Search code examples
ralgorithmoptimizationrcpp

Can Rcpp be used to speed up calls to other R functions?


I am writing an R package for statistical analysis and machine learning (ML) that is often very slow. It is slow because it involves training and predicting models, both statistical and machine learning. My package is model-agnostic, by which I mean that it interfaces with any other model training and prediction package from R to retrain their models and use their models to make predictions. After extensive profiling and code refactoring (mainly by converting as much as possible to vectorized and matrix operations), I have found that the slow points that I cannot speed up further by refactoring come down to code that:

  • calls predict functions from other R packages. My main procedures might call the predict function literally thousands of times, so predict functions that take even 0.1 seconds can result in my functions taking many minutes or even a few hours to run.
  • calls to train models from other R packages. A few of my procedures retrain the input models from 100 to 1000 times. So, model training time of 1 second takes around 17 minutes to run. Slower training time than that becomes really unmanageable.

I would like to know if Rcpp can help speed things up in my situation. Please note what I am not asking here:

  • I am not asking about if I really need to run and predict models as many times as that. I am pursuing that important question separately; I am indeed trying to minimize those needs as much as possible. So, I am asking based on the assumption that I really do need to run models and predictions that often.
  • I certainly intend to implement parallel processing to help alleviate the problem, but this is only a limited solution. Even if some users have as many as 10 physical computer cores (which very few users would have), dividing the example speeds I gave above by 10 would still result in slow code. I'm trying to go further than that. Parallel processing would be an additional solution to whatever else I can do.

My key doubt about whether Rcpp can help is that the slowest code is when I call other packages' R functions. I've been reading up a lot on Rcpp and I'm even taking the DataCamp course on that topic. However, from my current exploration of Rcpp, although many sources explain why we would want to use Rcpp (to speed up slow R code), I have been unable to find any source that clearly spells out what kinds of problems that Rcpp cannot help with.

From what I've gathered, Rcpp cannot provide any speed-up when it calls R functions. The functions that are slowing down my code are those written by other packages. For example, I have an article that demonstrates my package functionality using nnet::nnet() and nnet::predict.nnet() to train and predict a neural network, respectively, and gbm::gbm() and gbm::predict.gbm() to train and predict a gradient boosted machine, respectively. Is there any way to use Rcpp to optimize the calls to these functions?
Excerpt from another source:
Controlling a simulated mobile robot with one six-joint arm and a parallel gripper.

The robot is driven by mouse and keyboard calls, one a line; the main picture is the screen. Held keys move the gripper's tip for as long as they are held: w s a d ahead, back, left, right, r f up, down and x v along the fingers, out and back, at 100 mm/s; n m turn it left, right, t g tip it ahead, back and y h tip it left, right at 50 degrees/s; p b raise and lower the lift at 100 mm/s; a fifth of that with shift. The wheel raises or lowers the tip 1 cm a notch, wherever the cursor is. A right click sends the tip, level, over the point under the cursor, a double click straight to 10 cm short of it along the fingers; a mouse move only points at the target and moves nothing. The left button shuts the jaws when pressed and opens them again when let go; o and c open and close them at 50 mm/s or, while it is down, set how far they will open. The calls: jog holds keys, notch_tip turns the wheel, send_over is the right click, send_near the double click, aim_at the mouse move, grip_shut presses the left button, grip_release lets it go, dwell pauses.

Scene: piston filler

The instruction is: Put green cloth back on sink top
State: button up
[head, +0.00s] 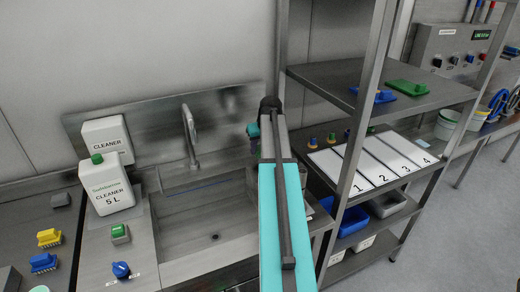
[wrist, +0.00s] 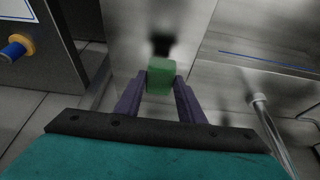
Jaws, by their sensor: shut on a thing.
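My gripper (wrist: 161,84) is shut on the green cloth (wrist: 160,74), which shows as a small green block between the two purple fingertips in the wrist view. In the head view my arm hides the gripper and the cloth; only a bit of my wrist shows beside it. The sink top (head: 146,262) is grey metal, with the basin (head: 200,215) left of my arm. The tap (head: 190,137) stands behind the basin, and a grey tap-like pipe shows at right in the wrist view (wrist: 262,110). I cannot tell whether the cloth touches anything.
A metal rack (head: 395,100) with numbered white panels (head: 375,162) and blue bins (head: 350,219) stands close on the right.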

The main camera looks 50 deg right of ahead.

If I could call Rcpp::cppFunction() in real-time to receive these functions, compile them to C++, and then continue to execute them with my program, then that could be a viable solution. But is that even possible with Rcpp? I would appreciate any guidance here. And I am willing to accept a clearly explained answer of, "No, Rcpp cannot help in your case, and here's why."


Solution

  • It appears some aspects are being confused here:

    • R code runs as R code at the speed of R code, even when called from Rcpp. There is no magic change Rcpp can effectuate that changes the R interpreter.
    • C++ code runs as the speed of compiled code, which is generally faster and sometimes a lot faster
    • One can mix and match: C++ code can call R code via for example Rcpp::Function. It is documented that this used to have more prohibitive overhead in very early days (and that is what the previous answer refers to) but got (much !!) better several years ago (see release NEWS or ChangeLog). There is still some overhead, but it is entirely viable and many packages to that for some tasks (including Rcpp itself).
    • One generally does not want to call cppFunction() repeatedly, or at each start of a package: when Rcpp code helps, it is trivial to wrap it in a package.
    • One can also mix and match, there are packages passing compiled functions to R functions.

    Most importantly, it generally pays off to follow a general rule: do not conjecture but rather profile and measure.